Where do you see yourself and your music journalism career in five years?
I’m certainly planning on attending graduate school after Wesleyan. I’d love to get a Masters in Journalism, although I will certainly apply for jobs as well, just in case somebody wants to pay me right out of college. My plan, however, is to not narrow myself to music journalism. I used to be very one-track-minded when it came to my writing interests, but that’s expanded in the past few years.

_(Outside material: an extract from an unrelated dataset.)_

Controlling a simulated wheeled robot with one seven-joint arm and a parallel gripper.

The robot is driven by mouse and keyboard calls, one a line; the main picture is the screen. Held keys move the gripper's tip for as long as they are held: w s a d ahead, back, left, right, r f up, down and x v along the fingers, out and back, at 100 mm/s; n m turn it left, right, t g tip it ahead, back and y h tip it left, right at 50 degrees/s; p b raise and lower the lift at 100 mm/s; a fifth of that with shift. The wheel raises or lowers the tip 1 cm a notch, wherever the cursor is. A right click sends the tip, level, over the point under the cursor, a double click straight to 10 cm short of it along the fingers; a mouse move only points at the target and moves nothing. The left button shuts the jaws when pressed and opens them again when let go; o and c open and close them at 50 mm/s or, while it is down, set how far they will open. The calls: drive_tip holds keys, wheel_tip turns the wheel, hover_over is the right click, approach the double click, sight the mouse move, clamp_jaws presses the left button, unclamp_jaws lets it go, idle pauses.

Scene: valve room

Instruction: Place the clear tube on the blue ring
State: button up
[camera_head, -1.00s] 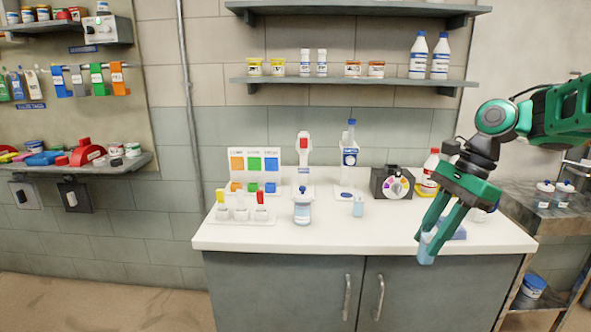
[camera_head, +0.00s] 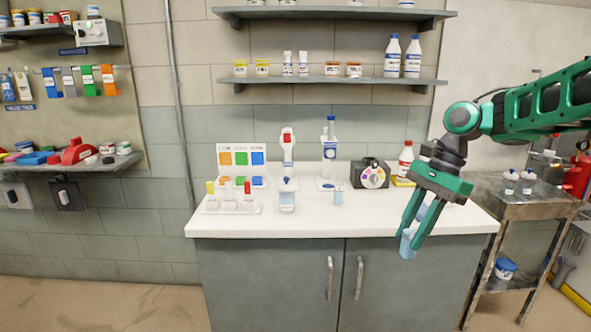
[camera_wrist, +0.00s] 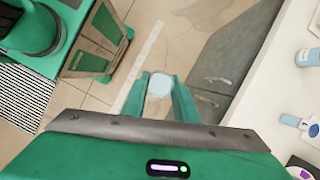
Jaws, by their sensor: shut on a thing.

For my college newspaper, I write in the Features section, and do profiles and stories about student groups and events and those sort of things, broader than just music. Music blogging and journalism is more of a side project and a pipe dream, mostly because I want to make sure I’m employable. That’s also why I’ve been doing a lot of layout and design, something I’m also interested in and enjoy. Any sort of magazine writing or work is my career goal. Where that will take me, I don’t know, but I certainly love San Francisco, Chicago, and New York City especially. The music scenes there are especially great, and there’s plenty of other technology and culture going on that I love to write about. But I have a feeling I’ll always be doing some sort of music writing— whether that means having an unpaid side gig as a contributor to a music blog, like I’m doing now, or whether it means a full-on career, I don’t know. But I never stop listening to music, so why should I ever stop writing about it?